The byline M.T. Hill is a not-too-opaque screen for the writer Matt Hill, whose two previous books under that name have been The Folded Man (2013) and Graft (2016). I mention this fact only because his third novel, Zero Bomb, is so good that you will want to snatch up copies of the first two, as I just did, and not fail to make the connection between what at first appear to be two different writers. Changing one’s byline nowadays is often a marketing strategy, but it would be a shame if it sent earlier books into oblivion and fogged the outline of a career.
In any case, what’s so fine about the new book to make you search out the forerunners? It features a not-unfamiliar and especially au courant theme — near-future societal and technological collapse — but presents it in so poignant and authentic and original a manner, with narrative flourishes galore (only one of which I will quibble over), that it feels fresh, insightful and powerful.
Part I opens in the year 2030, and focuses on a man, approaching middle age, named Remi. Due to a family tragedy — the death of his young daughter Martha — Remi suffers a mental breakdown and abandons his wife Joan and every aspect of his successful life. He becomes more or less a vagrant temp-worker, gets hooked on the drug spark, recovers, and begins to lift himself out of the pit of despair and nihilism. When the tale really kicks off, Remi is a bike messenger in London. (Of course, ever since Neal Stephenson’s Snow Crash, messengers afoot, on bikes or skateboards, or moving via some other mode of transport, have been rich symbolical figures in SF. If I can pat myself on the back a little, my own story “A Conspiracy of Noise” featured such a figure five years before Stephenson.) He lives a simple, spartan lifestyle, but is basically anhedonic and borderline depressed.
One day his current errand is short-circuited when a driverless car attempts to kill him. After that, the deluge. Remi is contacted by a cybernetic fox, who, we eventually learn, is named Rupal, and is one of the more charming personages in the story. The fox delivers a package to Remi with instructions for delivery. Arriving, coerced, at his destination, Remi discovers he has been enrolled willy-nilly in a conspiracy to topple the civilization of “automatic England.” His reward? A visit with his daughter Martha, who never died but is now a teenager. And by the way, the whole conspiracy is modeled on an old SF novel from 1971: The Cold Veil, by Laurel M. Brace. In fact, Brace might still be around and leading the movement.

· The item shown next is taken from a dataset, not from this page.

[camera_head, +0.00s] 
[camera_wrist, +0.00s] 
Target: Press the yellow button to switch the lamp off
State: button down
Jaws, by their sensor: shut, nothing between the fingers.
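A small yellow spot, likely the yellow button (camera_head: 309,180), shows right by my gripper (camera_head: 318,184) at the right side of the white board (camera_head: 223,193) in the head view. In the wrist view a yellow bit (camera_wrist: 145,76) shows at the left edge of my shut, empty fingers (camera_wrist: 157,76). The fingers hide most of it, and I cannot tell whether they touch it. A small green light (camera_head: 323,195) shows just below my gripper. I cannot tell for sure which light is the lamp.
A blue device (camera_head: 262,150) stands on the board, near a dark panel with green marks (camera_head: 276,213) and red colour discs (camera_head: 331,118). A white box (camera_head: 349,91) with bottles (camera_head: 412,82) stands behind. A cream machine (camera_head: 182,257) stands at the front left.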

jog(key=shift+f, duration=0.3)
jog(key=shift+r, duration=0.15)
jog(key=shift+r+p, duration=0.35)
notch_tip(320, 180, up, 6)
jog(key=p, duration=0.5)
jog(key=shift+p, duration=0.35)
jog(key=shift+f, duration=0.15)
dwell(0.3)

Part II leaves Remi behind and gives us an abridged sample of The Cold Veil itself. It’s a spot-on rendition of such an artifact from a different era. (This tactic was also used recently to good effect in Tim Wirkus’s The Infinite Future. (Review here.)
Part III is a set of documents from the authorities further illuminating the conspiracy.

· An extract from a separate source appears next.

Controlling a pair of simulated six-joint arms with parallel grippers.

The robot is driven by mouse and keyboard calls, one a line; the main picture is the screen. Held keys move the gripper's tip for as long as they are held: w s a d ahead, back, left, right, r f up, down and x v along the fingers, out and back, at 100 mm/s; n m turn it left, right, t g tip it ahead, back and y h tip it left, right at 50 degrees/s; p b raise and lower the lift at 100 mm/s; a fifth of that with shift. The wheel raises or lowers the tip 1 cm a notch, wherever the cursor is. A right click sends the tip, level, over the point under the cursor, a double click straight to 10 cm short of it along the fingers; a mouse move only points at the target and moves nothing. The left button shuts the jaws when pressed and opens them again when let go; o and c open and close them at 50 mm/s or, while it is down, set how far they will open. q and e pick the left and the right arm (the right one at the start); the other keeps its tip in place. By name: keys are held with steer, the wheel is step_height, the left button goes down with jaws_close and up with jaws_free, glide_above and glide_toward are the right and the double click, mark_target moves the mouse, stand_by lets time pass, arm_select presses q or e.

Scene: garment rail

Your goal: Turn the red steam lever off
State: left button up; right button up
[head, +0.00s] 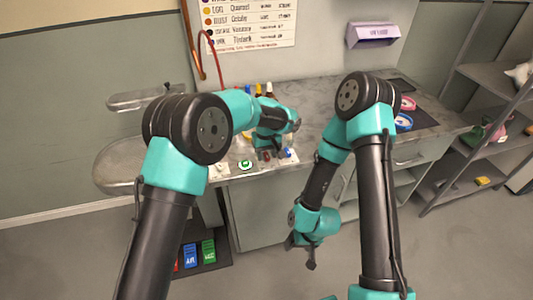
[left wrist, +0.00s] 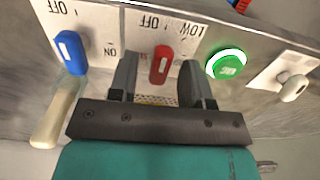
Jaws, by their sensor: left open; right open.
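The red steam lever (left wrist: 160,66) stands out from a pale panel between my left gripper's two fingers in the left wrist view. Upside-down OFF and LOW labels show above it. My left gripper (left wrist: 159,82) is open, with one finger on each side of the lever; a gap shows on both sides. In the head view my left gripper (head: 277,154) is at the counter's front control panel. My right gripper (head: 302,254) is open and empty, hanging low in front of the cabinet, away from the panel.
A blue lever (left wrist: 70,52) is left of the red one in the left wrist view. A lit green button (left wrist: 226,64) and a white knob (left wrist: 293,88) are to the right. A pale handle (left wrist: 57,114) sticks out below the blue lever. Shelves (head: 480,130) stand at the right.

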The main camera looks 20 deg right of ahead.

Part IV is the next-most substantial segment after Part I. The year is now 2032, and we follow the life of seventeen-year-old Martha as she lives in a strange commune that revolves around biohacking and cyberprosthetics. But her world is rapidly coming apart, and that stems from Remi’s actions. Will father and daughter ever reunite? Your guess will hardly match the reality.
Part V is a coda from the year 2041, after the “zero bomb” or “hard reset” has settled over the land, and depicts what might or might not be a utopian reboot of civilization. And this section constitutes my one grumble about Hill’s choice of multi-perspective telling. This section feels too bloodless — it’s in report form from a field operative of the authorities — and too removed from the characters he’s made us care about.

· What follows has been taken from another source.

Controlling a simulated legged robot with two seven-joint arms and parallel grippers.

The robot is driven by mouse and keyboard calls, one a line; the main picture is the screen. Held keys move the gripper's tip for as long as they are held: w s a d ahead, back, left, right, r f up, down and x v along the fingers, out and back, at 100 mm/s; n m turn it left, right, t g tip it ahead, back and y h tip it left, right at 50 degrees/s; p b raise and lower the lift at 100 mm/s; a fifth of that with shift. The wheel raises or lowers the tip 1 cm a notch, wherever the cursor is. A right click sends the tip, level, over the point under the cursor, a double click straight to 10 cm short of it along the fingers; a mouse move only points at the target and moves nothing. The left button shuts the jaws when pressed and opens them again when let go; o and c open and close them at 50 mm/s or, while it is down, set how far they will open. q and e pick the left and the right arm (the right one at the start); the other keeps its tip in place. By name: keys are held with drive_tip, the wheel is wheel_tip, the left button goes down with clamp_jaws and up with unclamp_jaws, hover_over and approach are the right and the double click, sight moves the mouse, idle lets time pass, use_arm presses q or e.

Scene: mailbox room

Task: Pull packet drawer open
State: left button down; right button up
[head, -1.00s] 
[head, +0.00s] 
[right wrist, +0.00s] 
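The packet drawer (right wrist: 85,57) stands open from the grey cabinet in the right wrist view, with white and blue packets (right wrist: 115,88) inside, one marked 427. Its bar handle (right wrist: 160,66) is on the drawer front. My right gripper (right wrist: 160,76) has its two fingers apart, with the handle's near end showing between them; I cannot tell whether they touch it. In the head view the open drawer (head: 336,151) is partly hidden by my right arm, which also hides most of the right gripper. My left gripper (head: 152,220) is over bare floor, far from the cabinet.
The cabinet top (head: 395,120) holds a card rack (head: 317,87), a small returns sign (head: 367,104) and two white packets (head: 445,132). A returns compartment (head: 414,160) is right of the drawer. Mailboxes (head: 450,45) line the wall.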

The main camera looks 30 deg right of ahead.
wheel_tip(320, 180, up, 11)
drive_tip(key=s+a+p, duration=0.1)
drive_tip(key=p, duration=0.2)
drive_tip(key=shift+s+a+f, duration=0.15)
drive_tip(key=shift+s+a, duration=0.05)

While Part II is great fun, and Parts III and V are useful and innovative infodumps, it’s the combo of Parts I and IV that truly delights and engages us. The depiction of Remi’s psychopathology, and the bizarre details of the zero bomb plot, all set against a very palpable near-future London of decadence and surveillance and makeshift survivalism ring very true. There’s a hint of Ballardian malaise as well. Martha’s life in the commune is like a Bruce Sterling extrapolation, and illustrates the generational divide between her and her father quite effectively. The intersection and fusion of their two timelines is touching and cathartic. All in all, the novel offers a parable of sin and salvation, on the personal and cultural levels both.
If Nick Harkaway had collaborated with Dave Hutchinson, the result might resemble what Matt “M.T.” Hill has accomplished solo.